I say “credible” because he was never shrill, always armed with data. My opinion, he fell victim to changing markets and monetary policy that have undermined the soundness of financial research.

You can’t count on the facts to produce the expected outcome anymore.

Liz Ann Sonders, the erudite chief market strategist for Charles Schwab, said a third of the Russell 2000 are zombies (incapable of paying down debt) and 40% are unprofitable. She says own the S&P 600 smallcap index, not the Russell 2000, so you buy profits.

But while SP600 outperforms, losing 18% the past two years versus -24% for the Russell 2000, those losses on top of inflation of 15% mean you’re down 40%. Profits don’t mean gains.

Over the trailing five years, SP600 is up 24%, RUT up 21%. But both those figures trail inflation of nearly 28% over that time, before taxes, management fees and commissions.

What’s that got to do with Jim Chanos? Fundamentals – including bads ones – don’t support valuation.  The S&P 500 outperformed smallcaps by 200% the past five years, though after taxes, inflation, commissions and management fees, returns drop from about 11% annually to 5% a year.

And volatility in the S&P 500 is 2.4% daily. Half the annual returns after costs can disappear any given day.

Thanks a lot Quast, you killjoy.

The point isn’t the paltry real returns in stocks. The point is you can’t predictively count on fundamentals.

You can only count predictively on size. 

FNGU, a three-times leveraged ETF built on seven big tech stocks, is up 500% the last five years. And it’s a daily trading instrument.  At one point, it was up 1,300%.

And that’s why Jim Chanos can’t compete. Well, that and market rules that permit market-makers to manufacture stock to fill orders (that’s short volume). Nobody should try to short the market without seeing Demand and Supply.

Meanwhile, bullishness has pervaded Wall Street. Amy Wu Silverman, equity derivatives head at RBC, and a smart person, said bullish bets on smallcaps are “historical.” Demand for call options is off the charts.

Quant strategist Savita Subramanian at Bank of America, another shrewd human, is the most bullish she’s been in ten years, according to a note out yesterday.

Wow.

And what does the brain trust at ModernIR think? 

Let me set up the answer.
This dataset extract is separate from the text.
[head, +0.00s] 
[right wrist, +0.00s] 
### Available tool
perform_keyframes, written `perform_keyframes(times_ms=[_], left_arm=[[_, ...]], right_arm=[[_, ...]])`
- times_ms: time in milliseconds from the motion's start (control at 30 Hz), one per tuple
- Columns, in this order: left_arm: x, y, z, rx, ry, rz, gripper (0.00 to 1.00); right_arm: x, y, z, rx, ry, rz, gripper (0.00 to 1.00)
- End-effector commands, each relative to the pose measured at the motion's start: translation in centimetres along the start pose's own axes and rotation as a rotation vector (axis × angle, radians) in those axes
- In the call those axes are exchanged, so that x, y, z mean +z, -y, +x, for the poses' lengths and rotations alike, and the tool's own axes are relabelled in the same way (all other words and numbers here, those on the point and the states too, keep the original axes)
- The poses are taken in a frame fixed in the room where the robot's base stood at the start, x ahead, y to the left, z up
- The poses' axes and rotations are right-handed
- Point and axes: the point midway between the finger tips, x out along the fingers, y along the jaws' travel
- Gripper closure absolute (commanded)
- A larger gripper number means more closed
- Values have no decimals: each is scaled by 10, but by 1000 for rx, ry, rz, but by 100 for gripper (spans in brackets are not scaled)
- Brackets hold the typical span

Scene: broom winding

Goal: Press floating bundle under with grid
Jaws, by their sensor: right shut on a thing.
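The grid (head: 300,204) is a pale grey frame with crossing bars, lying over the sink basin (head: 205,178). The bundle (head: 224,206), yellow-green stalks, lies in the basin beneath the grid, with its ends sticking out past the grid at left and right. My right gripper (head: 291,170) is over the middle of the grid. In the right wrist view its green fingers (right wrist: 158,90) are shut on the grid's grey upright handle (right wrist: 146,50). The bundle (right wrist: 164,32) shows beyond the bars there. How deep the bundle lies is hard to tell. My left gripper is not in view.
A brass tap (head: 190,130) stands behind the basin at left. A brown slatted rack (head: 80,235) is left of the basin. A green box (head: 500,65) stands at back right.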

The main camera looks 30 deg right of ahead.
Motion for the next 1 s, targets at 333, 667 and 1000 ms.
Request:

On Halloween 2023, overnight borrowing rates for large institutions in China jumped to 50%.  Rates mean-reverted. But.

Japan’s economy unexpectedly shrank 2.1% in Q3 after showing the best “growth” in years. I put it in quotes because it’s not growth.

The number of yen a buck will buy has risen nearly 50% in two years. That means Japanese consumers have had their purchasing power gutted. In response, Japanese stocks briefly traded at a three-decade high.

Argentina has inflation of more than 140% and just elected the Donald Trump of South America, in the sense that his plan is to drain the swamp.

Argentine stocks?  As the country has teetered on bankruptcy – which would be the tenth time in its history since winning independence from Spain – its stock market, the Merval, has risen 390% in a year (it jumped 23% yesterday on the election).

Of course, it’s in Argentine pesos, so you get what you pay for.  And that’s true everywhere. Most major and minor currencies are devaluing at perilous rates. Thus any measure of economic “growth,” no matter the application of so-called deflators, is suspect, and susceptible to sudden and violent reversal and revision.

Also, there’s been a collapse in the effectiveness of derivative market hedges, and surges and plunges (currently the latter) in short volume, the supply chain of the US stock market.

I’ll wrap with an answer. I think the market is vulnerable to the unexpected. And the unexpected abounds, as I’ve illustrated. The prudent foresee evil and hide themselves.

The foreseeing and the hiding are equally difficult, but you get the point.

I’m not saying that smart people are wrong to be bullish and markets may well be off anew to the races. But if Japan and Argentina are lessons, markets aren’t truthtellers.

I wonder what unexpected thing lurks. 

So as we pause this week to gratefully stuff ourselves on whatever gastronomic choice predominates in your particular locale, be sober and vigilant. It’s a strange time.